Psicanálise e literatura: uma entrevista com Benjamin Ogden
Home Blog Literatura e psicanálise Psicanálise e literatura: uma entrevista com Benjamin OgdenA relação estreita entre psicanálise e literatura é bastante conhecida. De Freud aos teóricos atuais, raros são os analistas que não beberam das águas do vasto repertório produzido por poetas e escritores. Mas a incursão da psicanálise no terreno da literatura nem sempre foi bem aceita por críticos literários. Para pensar essas questões, o Blog da Sociedade Brasileira de Psicanálise de São Paulo propôs três questões ao crítico literário norte-americano, Benjamin Ogden, especialista na questão.
Blog da SBPSP: Como você enxerga a relação entre a crítica literária e a psicanálise?
B. Ogden: Minha posição a respeito do valor da literatura para a psicanálise, e do valor da psicanálise para a literatura, é heterodoxa. A posição tradicional é a de que a psicanálise pode encontrar na literatura a confirmação e exemplificação de suas teorias psicológicas, como no caso de um romance cuja heroína se comporta de acordo com a teoria freudiana da pulsão de morte, por exemplo. Nessa situação hipotética, a personagem ilustra, elucida ou, no melhor dos casos, refina o conceito psicanalítico. Conforme essa posição, uma obra literária pode servir como evidência útil das teorias psicanalíticas, ou até mesmo aprofundá-las. Por sua vez, a psicanálise oferece a escritores e leitores de obras literárias uma consciência maior de aspectos que poderiam ter permanecido invisíveis sem o instrumental psicanalítico. Por exemplo, a importância da manifestação de material inconsciente nas obras.
Tal arranjo entre literatura e psicanálise pode ser descrito como transacional e epistemológico: sugere que a melhor relação entre psicanálise e literatura é aquela em que ambas as áreas convergem agressivamente uma em direção à outra, compartilhando linguagem teórica e conhecimento psíquico como se as fronteiras entre a psicanálise e a literatura fossem de fácil transposição, meras linhas tênues e não verdadeiras muralhas. Não há nada de fundamentalmente equivocado com essa suposição, a não ser a manutenção de certo status quo: a relação entre essas disciplinas tem sido comumente enxergada por essa ótica.
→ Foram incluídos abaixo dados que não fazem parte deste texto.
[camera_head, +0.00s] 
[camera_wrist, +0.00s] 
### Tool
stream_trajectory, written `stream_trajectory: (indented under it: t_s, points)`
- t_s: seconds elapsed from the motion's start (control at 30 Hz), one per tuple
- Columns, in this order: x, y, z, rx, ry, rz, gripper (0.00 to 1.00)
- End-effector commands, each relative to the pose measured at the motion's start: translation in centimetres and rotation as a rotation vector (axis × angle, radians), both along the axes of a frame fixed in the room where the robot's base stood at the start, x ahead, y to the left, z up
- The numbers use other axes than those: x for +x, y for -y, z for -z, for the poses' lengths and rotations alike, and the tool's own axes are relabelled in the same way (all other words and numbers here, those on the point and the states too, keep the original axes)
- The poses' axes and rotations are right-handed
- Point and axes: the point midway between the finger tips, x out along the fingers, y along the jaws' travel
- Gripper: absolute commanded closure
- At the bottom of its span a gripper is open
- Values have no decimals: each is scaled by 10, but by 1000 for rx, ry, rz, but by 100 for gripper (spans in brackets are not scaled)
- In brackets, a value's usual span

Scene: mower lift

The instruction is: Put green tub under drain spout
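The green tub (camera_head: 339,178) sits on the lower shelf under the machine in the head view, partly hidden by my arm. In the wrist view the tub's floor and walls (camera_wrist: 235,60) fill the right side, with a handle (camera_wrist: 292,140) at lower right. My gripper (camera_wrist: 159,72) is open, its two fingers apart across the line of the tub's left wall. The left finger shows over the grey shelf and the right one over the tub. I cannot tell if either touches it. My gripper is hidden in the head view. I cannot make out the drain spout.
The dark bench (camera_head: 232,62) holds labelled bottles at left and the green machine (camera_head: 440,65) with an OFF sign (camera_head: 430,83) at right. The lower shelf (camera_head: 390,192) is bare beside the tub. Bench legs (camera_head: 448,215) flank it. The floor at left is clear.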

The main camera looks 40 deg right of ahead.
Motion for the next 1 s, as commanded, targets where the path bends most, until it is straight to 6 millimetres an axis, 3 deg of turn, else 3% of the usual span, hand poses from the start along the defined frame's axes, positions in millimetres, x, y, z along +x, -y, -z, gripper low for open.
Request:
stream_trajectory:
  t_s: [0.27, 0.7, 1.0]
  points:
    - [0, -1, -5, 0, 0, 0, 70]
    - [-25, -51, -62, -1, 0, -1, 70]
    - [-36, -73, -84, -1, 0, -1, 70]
No entanto, permitam-me propor um outro arranjo. Imagine que você esteja em pé em meio a duas linhas paralelas que se estendem no horizonte. Desde o ponto de vista no qual você está parado contemplando as linhas, elas parecem convergir em algum ponto na distância. Trata-se de uma ilusão de ótica bastante conhecida… Se você caminhar ao longo das linhas, buscando o ponto efetivo de convergência, irá se desapontar: as linhas nunca convergirão. O que fazer? Uma solução seria alucinar uma convergência: fantasiar um ponto de entroncamento para camuflar a realidade da situação. E é isso que eu acho que tem acontecido na relação entre a literatura e a psicanálise: tendemos a querer eliminar o espaço entre as duas disciplinas para insistir em um ponto de contato. Porém, acredito que todo autor, leitor ou psicanalista está fadado a habitar esse espaço entre as disciplinas. As linhas nunca se cruzam e nunca se cruzarão. E o que acontecerá se passarmos a aceitar esse espaço intermediário e tentarmos criar algo novo, algo diferente, uma nova maneira de pensar nas relações entre a psicanálise e a literatura?
O ganho para as duas disciplinas estaria na experiência de vivenciar esse espaço intermediário, preenchendo-o com novos modos de pensar e escrever. O que cada pessoa faz com esse espaço – um espaço tanto ontológico quanto epistemológico – é a recompensa e o benefício da coexistência entre psicanálise e literatura.
A frase de abertura do romance O coração é um caçador solitário (1940), de Carson McCuller’s, retrata uma relação entre dois personagens que poderia bem servir como modelo para o tipo de relacionamento que estou propondo entre psicanálise e literatura: “Na cidade havia dois mudos, e eles estavam sempre juntos.” McCuller’s está nos dizendo que uma grande intimidade pode se desenvolver entre duas pessoas, mesmo quando elas não podem conversar uma com a outra. Uma outra maneira de colocar a questão seria dizer que duas pessoas que não podem convergir – não podem se comunicar – podem conviver lado a lado, com um grau de proximidade tão elevado que seria equivocado considerá-las separadas, embora fosse igualmente equivocado considerá-las totalmente unidas, como se fossem uma única pessoa e não duas. Embora os dois personagens de McCuller’s andassem “de braços dados para ir ao trabalho” todos os dias, a autora nos conta, na frase seguinte, que “os amigos eram muito diferentes”. E, não obstante a diferença, enquanto amigos com muito carinho entre si, encontraram uma maneira de preencher o espaço entre eles para além das palavras, com algo que pode ser eternamente misterioso para todos, menos para eles, ou até mesmo para eles.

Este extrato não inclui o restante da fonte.